The Next 5 Lessons: Building relationships & beyond

  • Engage with you followers by using speaking to your followers using “@” mentions, sending a direct message, or even retweeting something they’ve posted. This is a great way to build relationships and say, “hey I’m interested in you too.”
  • Respond to people who have given you a shout out, “@” mentioned you, have sent you a direct message, or retweeted one of your posts. If you don’t respond, this is almost as bad as not speaking back to someone who said hello to you – and frankly, that’s rude. (Of course, that doesn’t mean you have to respond to people who send you SPAM.) Hot Twitter tip: Using a smart phone app and setting up a notification should will greatly help monitor these interactions.
  • Be a person. For some reason, organizations forget they are human. Instead, they become this brand or icon. While you need to be consistent with your brand, a simply random post lets your follower know you’re a person. Maybe you can talk about a remodel. Talk about what the environment in the office is like. Or just maybe even tweet what you’re having for lunch and how great it is. If you can tie it in with your brand, even better. This just lets people know, “Hey. I’m a person.” By the way, this means you can’t schedule everything  – you’ll actually need to be on Twitter (or a Twitter app) sometimes.
  • Say something valuable. Many times on Twitter we like to businesses like to push their product or service. ROI is the final goal, right? It is.
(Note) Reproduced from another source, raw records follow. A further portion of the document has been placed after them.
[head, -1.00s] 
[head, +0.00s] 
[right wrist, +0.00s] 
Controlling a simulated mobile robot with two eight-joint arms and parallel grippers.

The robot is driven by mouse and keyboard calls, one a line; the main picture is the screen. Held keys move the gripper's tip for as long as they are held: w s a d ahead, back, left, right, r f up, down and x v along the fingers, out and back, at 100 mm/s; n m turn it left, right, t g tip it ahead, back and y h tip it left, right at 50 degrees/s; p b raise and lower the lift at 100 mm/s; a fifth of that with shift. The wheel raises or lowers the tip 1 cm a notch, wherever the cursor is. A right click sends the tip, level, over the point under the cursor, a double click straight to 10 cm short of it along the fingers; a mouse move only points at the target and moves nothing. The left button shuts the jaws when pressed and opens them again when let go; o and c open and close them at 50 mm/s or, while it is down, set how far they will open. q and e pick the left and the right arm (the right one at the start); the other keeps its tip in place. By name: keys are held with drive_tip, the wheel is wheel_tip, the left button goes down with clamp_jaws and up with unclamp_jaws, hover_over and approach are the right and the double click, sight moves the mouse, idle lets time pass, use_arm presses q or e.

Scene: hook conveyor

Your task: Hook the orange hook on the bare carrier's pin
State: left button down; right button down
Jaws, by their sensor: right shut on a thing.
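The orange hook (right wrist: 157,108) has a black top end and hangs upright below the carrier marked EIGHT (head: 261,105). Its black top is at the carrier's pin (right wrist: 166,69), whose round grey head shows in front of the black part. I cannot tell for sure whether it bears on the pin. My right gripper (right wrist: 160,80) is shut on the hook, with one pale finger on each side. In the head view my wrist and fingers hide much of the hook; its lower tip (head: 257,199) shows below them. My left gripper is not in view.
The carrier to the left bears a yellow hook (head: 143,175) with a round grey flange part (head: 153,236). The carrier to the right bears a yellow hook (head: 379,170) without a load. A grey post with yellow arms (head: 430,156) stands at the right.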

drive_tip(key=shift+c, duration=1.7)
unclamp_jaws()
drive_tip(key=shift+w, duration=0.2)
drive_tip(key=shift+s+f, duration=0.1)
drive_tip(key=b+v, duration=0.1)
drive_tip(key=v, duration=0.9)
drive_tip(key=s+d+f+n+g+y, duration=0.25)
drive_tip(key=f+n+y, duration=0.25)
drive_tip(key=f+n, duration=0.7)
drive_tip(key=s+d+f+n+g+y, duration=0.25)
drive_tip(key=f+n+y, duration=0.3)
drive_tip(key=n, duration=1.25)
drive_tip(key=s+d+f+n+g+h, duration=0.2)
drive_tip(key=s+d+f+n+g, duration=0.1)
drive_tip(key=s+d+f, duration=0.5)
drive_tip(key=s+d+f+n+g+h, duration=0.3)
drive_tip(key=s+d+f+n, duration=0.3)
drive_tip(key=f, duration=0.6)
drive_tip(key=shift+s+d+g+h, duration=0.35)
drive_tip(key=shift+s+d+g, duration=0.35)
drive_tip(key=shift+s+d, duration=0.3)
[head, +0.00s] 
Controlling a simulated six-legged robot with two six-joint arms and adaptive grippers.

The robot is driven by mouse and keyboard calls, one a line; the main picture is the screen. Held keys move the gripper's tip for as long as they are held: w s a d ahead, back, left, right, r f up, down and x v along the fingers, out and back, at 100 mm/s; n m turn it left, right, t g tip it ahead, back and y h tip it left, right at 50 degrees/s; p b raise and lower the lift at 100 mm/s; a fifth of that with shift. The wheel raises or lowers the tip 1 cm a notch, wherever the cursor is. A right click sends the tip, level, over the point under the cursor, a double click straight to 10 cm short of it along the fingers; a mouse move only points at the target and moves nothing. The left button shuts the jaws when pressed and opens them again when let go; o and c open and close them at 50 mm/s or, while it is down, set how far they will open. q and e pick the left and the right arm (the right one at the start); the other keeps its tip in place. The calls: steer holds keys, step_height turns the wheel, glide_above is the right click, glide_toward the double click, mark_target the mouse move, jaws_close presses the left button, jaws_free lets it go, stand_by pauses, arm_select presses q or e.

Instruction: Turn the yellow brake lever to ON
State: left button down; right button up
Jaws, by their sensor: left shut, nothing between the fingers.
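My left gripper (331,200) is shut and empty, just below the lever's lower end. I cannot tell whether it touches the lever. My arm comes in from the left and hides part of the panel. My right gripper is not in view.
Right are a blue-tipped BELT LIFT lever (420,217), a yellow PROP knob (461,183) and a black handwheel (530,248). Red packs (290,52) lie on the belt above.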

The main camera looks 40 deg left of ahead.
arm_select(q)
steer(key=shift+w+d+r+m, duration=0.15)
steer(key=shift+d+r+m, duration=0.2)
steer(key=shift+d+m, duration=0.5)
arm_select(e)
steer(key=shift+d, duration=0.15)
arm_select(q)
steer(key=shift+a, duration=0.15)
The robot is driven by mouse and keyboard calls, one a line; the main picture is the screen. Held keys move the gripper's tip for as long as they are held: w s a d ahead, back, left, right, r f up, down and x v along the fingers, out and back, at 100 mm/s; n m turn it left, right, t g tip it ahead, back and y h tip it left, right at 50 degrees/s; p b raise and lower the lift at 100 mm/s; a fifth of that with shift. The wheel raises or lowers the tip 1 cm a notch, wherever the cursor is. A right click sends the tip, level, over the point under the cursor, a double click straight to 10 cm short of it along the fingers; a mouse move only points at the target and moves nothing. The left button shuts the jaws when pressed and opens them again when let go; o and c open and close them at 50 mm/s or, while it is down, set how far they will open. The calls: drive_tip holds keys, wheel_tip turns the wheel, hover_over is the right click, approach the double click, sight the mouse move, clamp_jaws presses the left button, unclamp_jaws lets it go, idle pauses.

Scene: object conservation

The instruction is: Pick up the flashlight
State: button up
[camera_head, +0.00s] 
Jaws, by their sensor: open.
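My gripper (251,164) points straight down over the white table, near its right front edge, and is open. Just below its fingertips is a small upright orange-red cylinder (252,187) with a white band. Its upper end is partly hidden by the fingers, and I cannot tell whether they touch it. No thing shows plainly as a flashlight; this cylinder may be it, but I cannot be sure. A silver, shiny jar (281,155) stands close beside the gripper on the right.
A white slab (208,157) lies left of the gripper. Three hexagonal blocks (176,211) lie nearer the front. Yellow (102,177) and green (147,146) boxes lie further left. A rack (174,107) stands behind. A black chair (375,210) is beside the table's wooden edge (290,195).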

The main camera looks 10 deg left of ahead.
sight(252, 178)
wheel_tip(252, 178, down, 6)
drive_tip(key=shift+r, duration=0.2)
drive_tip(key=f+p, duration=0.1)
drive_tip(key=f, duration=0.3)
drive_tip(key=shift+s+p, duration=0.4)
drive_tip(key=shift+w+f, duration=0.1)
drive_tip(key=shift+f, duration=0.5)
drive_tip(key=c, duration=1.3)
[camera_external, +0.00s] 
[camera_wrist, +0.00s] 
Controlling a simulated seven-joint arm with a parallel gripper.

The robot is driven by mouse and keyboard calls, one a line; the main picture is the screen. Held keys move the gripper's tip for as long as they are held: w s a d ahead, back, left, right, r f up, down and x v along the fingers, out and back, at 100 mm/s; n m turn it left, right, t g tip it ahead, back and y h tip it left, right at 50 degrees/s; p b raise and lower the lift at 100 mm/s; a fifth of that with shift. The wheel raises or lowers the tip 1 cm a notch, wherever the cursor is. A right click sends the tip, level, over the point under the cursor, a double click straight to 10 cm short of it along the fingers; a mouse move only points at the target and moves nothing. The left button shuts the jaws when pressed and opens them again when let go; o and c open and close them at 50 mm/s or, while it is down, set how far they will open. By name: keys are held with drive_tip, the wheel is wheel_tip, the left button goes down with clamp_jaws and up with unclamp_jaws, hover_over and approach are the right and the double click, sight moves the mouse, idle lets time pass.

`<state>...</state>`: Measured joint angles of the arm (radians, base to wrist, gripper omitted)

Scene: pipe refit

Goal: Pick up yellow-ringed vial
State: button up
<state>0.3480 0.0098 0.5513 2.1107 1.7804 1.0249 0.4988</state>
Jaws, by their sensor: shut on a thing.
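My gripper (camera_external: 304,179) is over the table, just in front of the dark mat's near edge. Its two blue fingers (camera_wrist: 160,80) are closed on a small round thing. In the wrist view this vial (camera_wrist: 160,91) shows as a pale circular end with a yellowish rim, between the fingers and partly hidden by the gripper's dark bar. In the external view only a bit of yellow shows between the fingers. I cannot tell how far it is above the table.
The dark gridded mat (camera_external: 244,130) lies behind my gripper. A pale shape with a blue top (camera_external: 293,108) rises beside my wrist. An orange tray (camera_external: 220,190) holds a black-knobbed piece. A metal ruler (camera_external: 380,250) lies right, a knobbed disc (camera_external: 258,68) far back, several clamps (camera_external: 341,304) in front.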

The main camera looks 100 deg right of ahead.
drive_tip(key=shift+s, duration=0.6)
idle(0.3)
However, you have to balance pushing your offering with actually saying something your user wants to hear. In fact, I know one brand who doesn’t directly push their product often. Instead, they reinforce their brand using humor, thus, building brand equity. This along with the other tactics they’ve used to in a rebranding effort has made me consider making the purchase over other top names.
  • Follow back. When people follow you on Twitter, it means they have interest in what you have to offer. Don’t be so rude to not follow back. I know that when you follow a lot of people, your Twitter timeline becomes hard to manage and follow. However, this gives you an opportunity to put the Twitter list function to use.

NOTE: This message is intended for twitter novices and even some who think they are twitter experts. This is NOT intended to help you know how to use Twitter or help be an all-inclusive guide on all things Twitter.  Learn what annoys Twitter users, can potentially get you blocked by users, can get you reported as SPAM, or can simply hinder your number of followers. If you think you know everything, maybe you don’t want to read. All others…enjoy.

The First 5 Lessons in Twitter Etiquette

 

  • Tweet. No, seriously. Do you know the amount of people who create Twitter accounts but then don’t tweet. This is not cool. In fact, if you’re looking to increase your number of followers, be sure that you have a significant number of tweets under your account. If you don’t tweet, there’s a chance that the end users won’t follow you.
  • Tweet frequently. Not just do you need to tweet, you need to tweet more than every once in a blue moon. On the other hand, this doesn’t mean tweet obnoxiously. By tweeting, you help others know “who you are.” And once you start engaging back and forth, you may even build some valuable relationships.
  • Complete your Twitter profile. This is how people know who you or your organization is and what you represent. This is also a way people decide whether or not they want to follow you. No profile is super suspect, especially with the number of Spammers out there.
  • Get to know the language. It’s TWEET people. You can tweet something or have a twitter post. I hate when people say that they like to Twitter something. There’s also hashtags (#), at mentions (which looks like “@”),DM which means to direct message which goes directly to your user, and RT
  • Build relationships. Social media is a thing of the new. Social networking is how the social sites began. Media is a one way street. Networking implies a give and take. It implies building relationships and getting to know one another. However, organizations make the mistake of being just one way, and this can be simply due to the fact that they’re oblivious to the fact that they don’t know how to interact. To determine how to interact, you have to determine how your audience is using the social networking site. This may take a bit of primary and secondary research, including simple observing to make this determination.